### YOUR GOAL
Set the data down again, exactly as it reads, but without the pictures.
%%
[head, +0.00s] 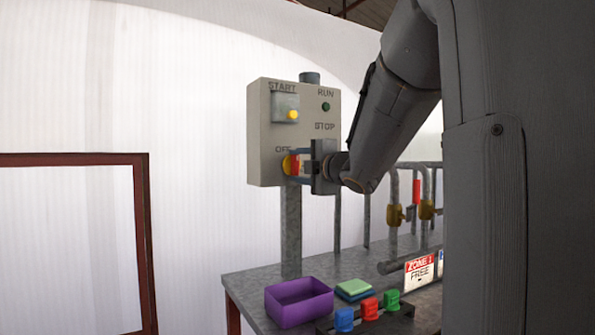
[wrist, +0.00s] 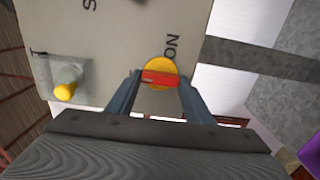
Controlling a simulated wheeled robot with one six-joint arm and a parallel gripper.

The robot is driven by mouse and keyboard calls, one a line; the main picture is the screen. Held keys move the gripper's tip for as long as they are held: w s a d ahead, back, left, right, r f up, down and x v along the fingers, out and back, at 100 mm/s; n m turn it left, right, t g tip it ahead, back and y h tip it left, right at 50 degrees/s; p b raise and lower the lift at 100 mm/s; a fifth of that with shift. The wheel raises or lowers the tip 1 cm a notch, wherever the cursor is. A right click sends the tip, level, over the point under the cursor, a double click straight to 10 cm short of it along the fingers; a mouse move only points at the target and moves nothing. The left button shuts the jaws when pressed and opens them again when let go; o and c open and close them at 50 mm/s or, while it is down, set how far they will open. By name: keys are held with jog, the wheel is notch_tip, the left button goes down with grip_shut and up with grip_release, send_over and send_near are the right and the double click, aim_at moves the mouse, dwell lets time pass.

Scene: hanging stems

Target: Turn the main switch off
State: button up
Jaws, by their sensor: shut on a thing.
%%
### OUTPUT FOR THIS EXERCISE
[head, +0.00s] 
[wrist, +0.00s] 
Controlling a simulated wheeled robot with one six-joint arm and a parallel gripper.

The robot is driven by mouse and keyboard calls, one a line; the main picture is the screen. Held keys move the gripper's tip for as long as they are held: w s a d ahead, back, left, right, r f up, down and x v along the fingers, out and back, at 100 mm/s; n m turn it left, right, t g tip it ahead, back and y h tip it left, right at 50 degrees/s; p b raise and lower the lift at 100 mm/s; a fifth of that with shift. The wheel raises or lowers the tip 1 cm a notch, wherever the cursor is. A right click sends the tip, level, over the point under the cursor, a double click straight to 10 cm short of it along the fingers; a mouse move only points at the target and moves nothing. The left button shuts the jaws when pressed and opens them again when let go; o and c open and close them at 50 mm/s or, while it is down, set how far they will open. By name: keys are held with jog, the wheel is notch_tip, the left button goes down with grip_shut and up with grip_release, send_over and send_near are the right and the double click, aim_at moves the mouse, dwell lets time pass.

Scene: hanging stems

Target: Turn the main switch off
State: button up
Jaws, by their sensor: shut on a thing.

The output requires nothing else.